Credit: madpixblue/Adobe

Credit: madpixblue/Adobe

By Paul X. McCarthy

New “altmetrics” tools are enabling universities and the private sector to identify emerging talent much earlier than traditional measures of academic publications and citations.

Since the 1960s the main measure of much of the world’s research has been the number of published references or citations it receives. For most academics, career success and the acquisition of grant money to continue their work depends heavily on the total amount of citations they receive from others, which in turn is usually related to the volume of work they have published.

But not all publishing venues are equal. A paper published in highly competitive journals such as Nature, Science or PNAS, or a citation received in another author’s paper, is likely to have more significance than one in less competitive journals.

Furthermore, the citations approach naturally disadvantages early-career researchers. Citations tend to accumulate slowly, and even the most productive authors are unlikely to amass many in the first few years.

Statistical analysis of citations, known as bibliometrics, allows us to measure the currency, influence and impact of the work of scholars who are working within the same field or discipline around the world.

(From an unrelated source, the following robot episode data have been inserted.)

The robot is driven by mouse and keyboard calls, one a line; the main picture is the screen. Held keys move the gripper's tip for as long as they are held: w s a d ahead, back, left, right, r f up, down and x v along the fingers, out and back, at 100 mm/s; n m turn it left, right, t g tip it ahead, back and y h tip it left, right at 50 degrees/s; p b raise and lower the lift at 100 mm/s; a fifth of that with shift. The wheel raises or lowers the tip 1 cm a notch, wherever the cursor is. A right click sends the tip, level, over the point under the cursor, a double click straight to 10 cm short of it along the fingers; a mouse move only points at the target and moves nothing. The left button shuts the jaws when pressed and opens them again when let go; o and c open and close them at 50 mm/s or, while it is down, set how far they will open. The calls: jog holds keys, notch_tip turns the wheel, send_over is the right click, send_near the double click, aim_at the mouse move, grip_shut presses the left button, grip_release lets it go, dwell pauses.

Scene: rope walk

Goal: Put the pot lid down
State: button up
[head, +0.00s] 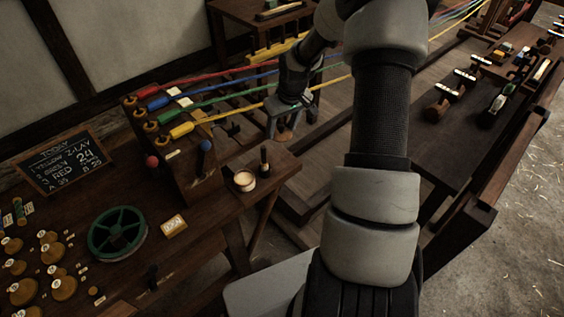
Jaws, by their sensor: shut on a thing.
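My gripper (284,122) hangs pointing down past the right end of the workbench, beyond the pot. It is shut on a small brown thing, the pot lid (284,133), which shows only in part between the fingers. The pot (244,182) is small and round, with a pale top and no lid on it. It stands upright near the right end of the bench (205,225), apart from my gripper.
A dark upright handle (264,158) stands just behind the pot. A green wheel (118,232), a small cream block (173,226) and a chalkboard (63,161) take up the bench further left.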

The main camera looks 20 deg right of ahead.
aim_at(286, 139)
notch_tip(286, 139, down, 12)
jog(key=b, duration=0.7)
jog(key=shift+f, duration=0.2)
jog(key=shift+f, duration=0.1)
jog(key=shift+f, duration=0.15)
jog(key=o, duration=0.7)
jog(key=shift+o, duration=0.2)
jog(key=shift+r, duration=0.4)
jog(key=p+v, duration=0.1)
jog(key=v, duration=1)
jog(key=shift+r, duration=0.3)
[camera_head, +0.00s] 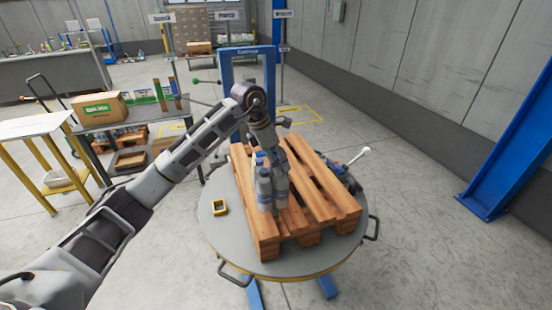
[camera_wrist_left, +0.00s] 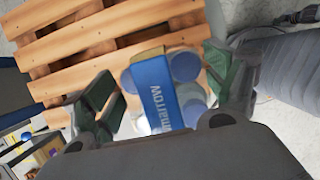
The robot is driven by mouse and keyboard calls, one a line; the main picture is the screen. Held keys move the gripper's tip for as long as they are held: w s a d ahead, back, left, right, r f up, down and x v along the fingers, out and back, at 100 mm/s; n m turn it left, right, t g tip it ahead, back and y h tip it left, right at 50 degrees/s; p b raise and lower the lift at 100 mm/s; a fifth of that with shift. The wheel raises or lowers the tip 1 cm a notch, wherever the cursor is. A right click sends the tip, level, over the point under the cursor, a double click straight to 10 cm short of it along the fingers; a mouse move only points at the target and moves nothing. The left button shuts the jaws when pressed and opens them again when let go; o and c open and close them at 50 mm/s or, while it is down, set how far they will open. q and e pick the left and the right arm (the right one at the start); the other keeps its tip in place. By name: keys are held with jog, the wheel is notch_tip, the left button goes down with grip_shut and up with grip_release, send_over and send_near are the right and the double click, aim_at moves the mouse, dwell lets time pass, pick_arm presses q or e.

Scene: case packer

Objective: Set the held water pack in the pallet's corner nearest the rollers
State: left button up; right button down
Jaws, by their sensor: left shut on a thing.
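The water pack (camera_head: 265,187) is a small cluster of clear bottles with blue caps and a blue printed band, which shows in the left wrist view (camera_wrist_left: 163,95). My left gripper (camera_head: 268,150) is shut on it, with a green-padded finger on each side. The pack is upright over the left part of the wooden pallet (camera_head: 325,200); I cannot tell whether its base touches the slats. The pallet also fills the upper left of the wrist view (camera_wrist_left: 70,50). I cannot clearly make out the rollers. My right gripper is not in view.
The pallet lies on a round grey turntable (camera_head: 225,235) with side handles. A dark item with a white-ended lever (camera_head: 350,165) is beside the pallet's right edge. A bench with a cardboard box (camera_head: 98,107) stands left. The pallet's right slats are bare.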

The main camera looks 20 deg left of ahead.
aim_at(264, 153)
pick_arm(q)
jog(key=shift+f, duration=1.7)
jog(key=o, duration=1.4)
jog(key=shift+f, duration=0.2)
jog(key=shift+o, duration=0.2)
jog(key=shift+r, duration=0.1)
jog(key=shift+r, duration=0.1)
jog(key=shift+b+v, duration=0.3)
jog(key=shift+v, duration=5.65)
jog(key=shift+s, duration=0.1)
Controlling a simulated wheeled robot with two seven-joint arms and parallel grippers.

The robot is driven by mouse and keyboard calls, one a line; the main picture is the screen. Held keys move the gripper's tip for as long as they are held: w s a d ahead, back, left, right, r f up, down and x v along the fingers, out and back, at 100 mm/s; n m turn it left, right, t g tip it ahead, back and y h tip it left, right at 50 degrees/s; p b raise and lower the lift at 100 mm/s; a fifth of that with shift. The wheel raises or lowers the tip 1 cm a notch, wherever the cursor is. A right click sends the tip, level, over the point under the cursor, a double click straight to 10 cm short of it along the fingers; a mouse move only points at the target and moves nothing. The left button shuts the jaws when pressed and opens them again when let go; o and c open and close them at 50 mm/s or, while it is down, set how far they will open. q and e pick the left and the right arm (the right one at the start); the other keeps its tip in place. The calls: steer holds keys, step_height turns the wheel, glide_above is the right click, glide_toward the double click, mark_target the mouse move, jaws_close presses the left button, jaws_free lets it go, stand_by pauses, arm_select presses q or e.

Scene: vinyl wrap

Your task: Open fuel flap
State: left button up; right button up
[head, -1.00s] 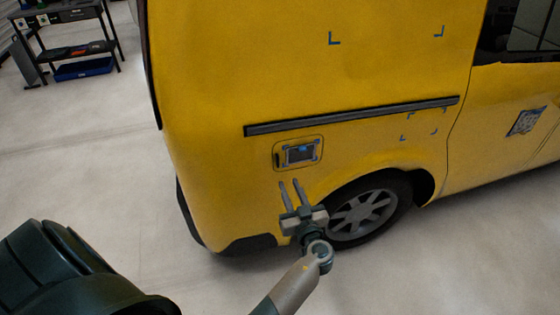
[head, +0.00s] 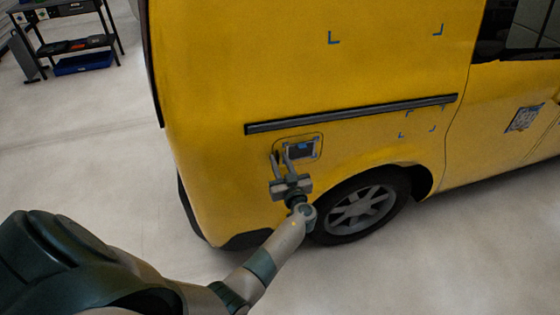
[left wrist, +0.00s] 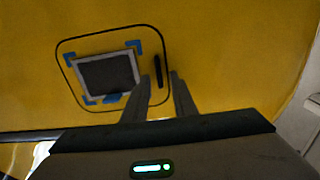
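The fuel flap (head: 312,137) is a rounded rectangle on the yellow van's side, below a dark rail. It looks closed, flush with the panel. A dark screen-like square with blue corner marks sits on it, and it also shows in the left wrist view (left wrist: 108,73). A narrow black slot or handle (left wrist: 157,71) lies near one edge of the flap. My left gripper (head: 280,152) is at the flap's left part. In the left wrist view its fingers (left wrist: 159,76) are parted, with the black handle between the tips; contact cannot be told. My right gripper is not in view.
The yellow van (head: 230,60) fills the middle and right, with its rear wheel (head: 362,208) just right of my left arm. A dark rail (head: 350,114) runs above the flap. A shelf rack (head: 75,30) stands far left; the floor between is clear.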

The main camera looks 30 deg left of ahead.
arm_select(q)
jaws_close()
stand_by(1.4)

Despite the growth in data and tools to better understand the impact and influence of scholarship, there remain several key challenges with traditional bibliometrics.

  • How can the quality, not just quantity, of work be assessed?
  • How can scholars working in different domains be compared?
  • How can scholars at different stages in their career be compared?

In the past decade, the term “altmetrics” has appeared as a way to refer to alternative and new online measures of academic research impact. The challenge is to assess a body of research work for scholars in the same field, and not just the number of peer-reviewed papers published or the cumulative citations of each of these.

For example, in 2005 theoretical physicist Dr Joerge Hirsh of The University of California, San Diego developed the h-index, which measures how productive and influential a researcher is according to research output (the number of publications published) as well as their quality (measured by the number of citations for each).

However, one of the main criticisms of the h-index is that it doesn’t work across scholars working in different disciplines, or even within disciplines in different areas. Part of the problem is that each discipline has its own patterns of scholarship, citation and publishing. In humanities and some social sciences, the main unit of production is the book, whereas in some sciences it’s the refereed journal article. In some fast-moving technology fields it is the conference paper.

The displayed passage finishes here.